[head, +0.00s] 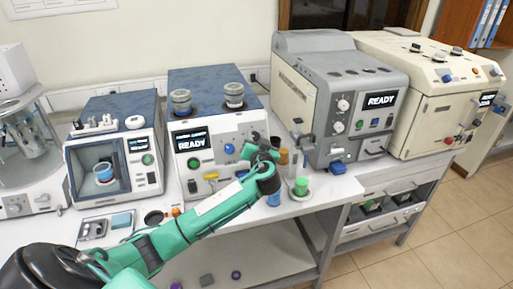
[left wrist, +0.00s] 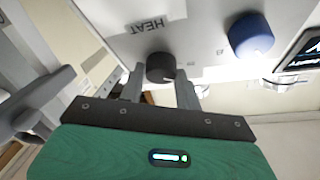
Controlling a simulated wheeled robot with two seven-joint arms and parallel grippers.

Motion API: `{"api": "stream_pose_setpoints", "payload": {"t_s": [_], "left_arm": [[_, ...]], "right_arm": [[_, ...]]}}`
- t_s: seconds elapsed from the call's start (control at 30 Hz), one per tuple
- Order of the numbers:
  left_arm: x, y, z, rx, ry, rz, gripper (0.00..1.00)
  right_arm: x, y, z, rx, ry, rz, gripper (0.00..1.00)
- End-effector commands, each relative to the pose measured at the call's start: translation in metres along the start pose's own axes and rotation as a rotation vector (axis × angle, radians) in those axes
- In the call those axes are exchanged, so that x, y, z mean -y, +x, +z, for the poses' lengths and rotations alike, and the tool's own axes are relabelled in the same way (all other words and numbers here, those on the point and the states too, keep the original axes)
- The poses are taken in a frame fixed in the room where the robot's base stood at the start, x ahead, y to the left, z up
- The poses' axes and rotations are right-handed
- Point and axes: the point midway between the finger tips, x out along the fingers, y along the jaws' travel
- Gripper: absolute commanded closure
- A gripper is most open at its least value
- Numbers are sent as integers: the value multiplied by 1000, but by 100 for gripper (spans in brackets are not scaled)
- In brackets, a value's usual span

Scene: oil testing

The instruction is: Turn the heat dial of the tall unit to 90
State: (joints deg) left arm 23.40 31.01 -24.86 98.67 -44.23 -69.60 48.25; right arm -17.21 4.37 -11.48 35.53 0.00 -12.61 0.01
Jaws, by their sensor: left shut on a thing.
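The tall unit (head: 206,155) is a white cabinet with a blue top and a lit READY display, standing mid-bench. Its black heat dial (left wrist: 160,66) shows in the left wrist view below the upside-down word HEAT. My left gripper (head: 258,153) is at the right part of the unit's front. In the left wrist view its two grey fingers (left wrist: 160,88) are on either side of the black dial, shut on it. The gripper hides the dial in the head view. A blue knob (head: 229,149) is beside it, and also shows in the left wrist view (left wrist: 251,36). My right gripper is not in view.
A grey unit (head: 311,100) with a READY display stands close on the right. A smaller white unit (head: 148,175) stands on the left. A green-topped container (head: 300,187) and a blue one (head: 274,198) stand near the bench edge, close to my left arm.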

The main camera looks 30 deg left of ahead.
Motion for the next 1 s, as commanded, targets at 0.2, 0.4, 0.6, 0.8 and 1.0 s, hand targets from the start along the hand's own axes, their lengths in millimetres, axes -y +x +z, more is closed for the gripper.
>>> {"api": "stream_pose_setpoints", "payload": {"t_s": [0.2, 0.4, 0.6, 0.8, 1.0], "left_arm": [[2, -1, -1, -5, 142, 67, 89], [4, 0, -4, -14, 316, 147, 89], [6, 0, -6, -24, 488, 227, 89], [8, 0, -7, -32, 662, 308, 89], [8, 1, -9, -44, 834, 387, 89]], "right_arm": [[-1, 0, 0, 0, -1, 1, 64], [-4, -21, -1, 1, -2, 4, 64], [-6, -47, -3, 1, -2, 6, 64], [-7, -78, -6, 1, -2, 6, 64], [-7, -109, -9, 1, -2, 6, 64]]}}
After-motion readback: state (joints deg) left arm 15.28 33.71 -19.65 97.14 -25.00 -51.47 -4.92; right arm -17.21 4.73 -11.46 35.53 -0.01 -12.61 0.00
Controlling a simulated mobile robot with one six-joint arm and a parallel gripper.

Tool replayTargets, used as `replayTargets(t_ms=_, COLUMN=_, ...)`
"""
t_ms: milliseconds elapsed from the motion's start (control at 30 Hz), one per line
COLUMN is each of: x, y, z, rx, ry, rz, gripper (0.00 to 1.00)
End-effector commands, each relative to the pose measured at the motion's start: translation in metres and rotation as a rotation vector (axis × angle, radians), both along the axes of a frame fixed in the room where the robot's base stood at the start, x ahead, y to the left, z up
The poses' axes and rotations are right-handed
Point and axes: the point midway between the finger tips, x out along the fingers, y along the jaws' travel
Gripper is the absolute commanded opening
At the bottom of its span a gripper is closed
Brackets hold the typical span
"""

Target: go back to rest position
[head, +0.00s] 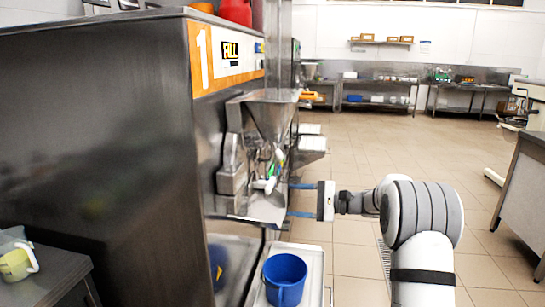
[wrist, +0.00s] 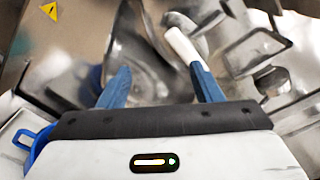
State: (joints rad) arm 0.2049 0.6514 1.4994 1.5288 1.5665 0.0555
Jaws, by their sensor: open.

━━━━

● TASK DESCRIPTION:
Reproduce the material word for word. Any pictures should be left out of the copy.

● SOLUTION TO THE EXERCISE:
[head, +0.00s] 
[left wrist, +0.00s] 
Controlling a simulated wheeled robot with two seven-joint arms and parallel grippers.

Motion API: `{"api": "stream_pose_setpoints", "payload": {"t_s": [_], "left_arm": [[_, ...]], "right_arm": [[_, ...]]}}`
- t_s: seconds elapsed from the call's start (control at 30 Hz), one per tuple
- Order of the numbers:
  left_arm: x, y, z, rx, ry, rz, gripper (0.00..1.00)
  right_arm: x, y, z, rx, ry, rz, gripper (0.00..1.00)
- End-effector commands, each relative to the pose measured at the call's start: translation in metres along the start pose's own axes and rotation as a rotation vector (axis × angle, radians) in those axes
- In the call those axes are exchanged, so that x, y, z mean -y, +x, +z, for the poses' lengths and rotations alike, and the tool's own axes are relabelled in the same way (all other words and numbers here, those on the point and the states too, keep the original axes)
- The poses are taken in a frame fixed in the room where the robot's base stood at the start, x ahead, y to the left, z up
- The poses' axes and rotations are right-handed
- Point and axes: the point midway between the finger tips, x out along the fingers, y along the jaws' travel
- Gripper: absolute commanded closure
- A gripper is most open at its least value
- Numbers are sent as integers: the value multiplied by 1000, but by 100 for gripper (spans in brackets are not scaled)
- In brackets, a value's usual span

Scene: oil testing

The instruction is: Turn the heat dial of the tall unit to 90
State: (joints deg) left arm 23.40 31.01 -24.86 98.67 -44.23 -69.60 48.25; right arm -17.21 4.37 -11.48 35.53 0.00 -12.61 0.01
Jaws, by their sensor: left shut on a thing.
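The tall unit (head: 206,155) is a white cabinet with a blue top and a lit READY display, standing mid-bench. Its black heat dial (left wrist: 160,66) shows in the left wrist view below the upside-down word HEAT. My left gripper (head: 258,153) is at the right part of the unit's front. In the left wrist view its two grey fingers (left wrist: 160,88) are on either side of the black dial, shut on it. The gripper hides the dial in the head view. A blue knob (head: 229,149) is beside it, and also shows in the left wrist view (left wrist: 251,36). My right gripper is not in view.
A grey unit (head: 311,100) with a READY display stands close on the right. A smaller white unit (head: 148,175) stands on the left. A green-topped container (head: 300,187) and a blue one (head: 274,198) stand near the bench edge, close to my left arm.

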The main camera looks 30 deg left of ahead.
Motion for the next 1 s, as commanded, targets at 0.2, 0.4, 0.6, 0.8 and 1.0 s, hand targets from the start along the hand's own axes, their lengths in millimetres, axes -y +x +z, more is closed for the gripper.
>>> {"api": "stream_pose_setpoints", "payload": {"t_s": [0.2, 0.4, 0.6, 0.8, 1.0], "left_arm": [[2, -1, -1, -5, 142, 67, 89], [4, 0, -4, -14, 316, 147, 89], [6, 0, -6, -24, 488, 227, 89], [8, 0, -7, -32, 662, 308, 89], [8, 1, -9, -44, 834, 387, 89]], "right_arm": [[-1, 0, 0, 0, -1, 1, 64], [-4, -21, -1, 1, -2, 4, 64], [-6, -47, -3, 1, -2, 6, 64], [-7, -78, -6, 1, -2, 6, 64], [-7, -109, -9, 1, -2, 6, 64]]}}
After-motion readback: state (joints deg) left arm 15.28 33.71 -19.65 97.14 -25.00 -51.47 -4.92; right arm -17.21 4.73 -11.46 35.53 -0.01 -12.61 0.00
Controlling a simulated mobile robot with one six-joint arm and a parallel gripper.

Tool replayTargets, used as `replayTargets(t_ms=_, COLUMN=_, ...)`
"""
t_ms: milliseconds elapsed from the motion's start (control at 30 Hz), one per line
COLUMN is each of: x, y, z, rx, ry, rz, gripper (0.00 to 1.00)
End-effector commands, each relative to the pose measured at the motion's start: translation in metres and rotation as a rotation vector (axis × angle, radians), both along the axes of a frame fixed in the room where the robot's base stood at the start, x ahead, y to the left, z up
The poses' axes and rotations are right-handed
Point and axes: the point midway between the finger tips, x out along the fingers, y along the jaws' travel
Gripper is the absolute commanded opening
At the bottom of its span a gripper is closed
Brackets hold the typical span
"""

Target: go back to rest position
[head, +0.00s] 
[wrist, +0.00s] 
State: (joints rad) arm 0.2049 0.6514 1.4994 1.5288 1.5665 0.0555
Jaws, by their sensor: open.

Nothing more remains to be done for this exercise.